Voici donc Benicio Del Toro, né pour le rôle, dans le treillis et les rangers du Che. Et puis, plus grand-chose. Benicio arpente la jungle, écoute pousser sa barbe, fume des cigares bling bling, harangue les paysans, regarde Fidel Castro d’un air pénétré, soufre d’un asthme ravageur, annone des sentences définitives comme « Un véritable révolutionnaire est guidé par l’amour ». Comme il ne se passe rien à l’écran et que la chose dure quand même plus de deux heures, Soderbergh brise la chronologie de son récit avec des images en noir et blanc de l’intervention du Che contre l’impérialisme yankee au siège de l’ONU à New York en 1964, et un entretien avec une journaliste américaine.

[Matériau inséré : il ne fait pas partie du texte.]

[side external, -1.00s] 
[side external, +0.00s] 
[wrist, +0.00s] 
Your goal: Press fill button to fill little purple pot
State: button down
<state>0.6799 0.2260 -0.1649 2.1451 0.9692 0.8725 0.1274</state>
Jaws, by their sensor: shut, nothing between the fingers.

Des flash-forward très chics, sûrement censés nous révéler la mythologie du personnage, mais qui ne sont que des artifices creux et vains. C’est l’ennui total, et trente minutes avant la fin, Soderbergh se réveille et tente de réanimer le spectateur au bord de l’accident vasculaire cérébral avec une grosse scène de baston à Santa Clara : un train déraille, des soldats se tirent dessus, des tas de figurants paumés courent dans tous les sens en regardant la caméra. Soderbergh a beau s’appeler Steven, il est encore loin de Spielberg.
Si le film, tourné dans des conditions difficiles (budget pas assez conséquent, deux mois de montage because festival de Cannes), est assez misérable, superficiel et indigne du talent de Soderbergh, on est encore plus étonné par la teneur de son discours. Poète, intellectuel, cœur pur, Guevara est un saint qui prêche la bonne parole comme Jésus. Rien, en tout cas dans cette première partie, sur l’aspect fanatique du Che qui avait émis l’intention de lancer des missiles nucléaires sur les Etats-Unis ou qui assurait à propos des exécutions des ennemis du peuple : « Nous avons fusillé, nous fusillons et nous continuerons à fusiller tant que cela sera nécessaire. Notre lutte est une lutte à mort. » A propos de cette incroyable amnésie, Soderbergh a déclaré : « A La Havane, le Che devient un bureaucrate qui signe des arrêts de mort. Ce personnage-là ne m’intéresse pas ! » Obnubilé par le guérillero poète, Soderbergh fait dans l’hagiographie, l’image d’Epinal, le scolaire, et ce n’est d’ailleurs par pour rien que son film a remporté le Prix de l’Education nationale à Cannes.
De « l’être humain le plus complet de son époque », ainsi que l’affirmait Jean-Paul Sartre, il ne reste que le costume, l’accessoire : la barbichette, le cigare, le béret, bref, le tee-shirt. Guevara reste une énigme, un être désincarné, sans racine, sans enfance, sans famille. Et sans psychologie. L’énigme sera peut-être levée dans le second volet de la saga - Guerilla - qui raconte l’errance et la mort du Che en Bolivie. Car voici la mauvaise nouvelle : comme pour Mesrine, une deuxième partie de deux heures arrive fin janvier. Au secours !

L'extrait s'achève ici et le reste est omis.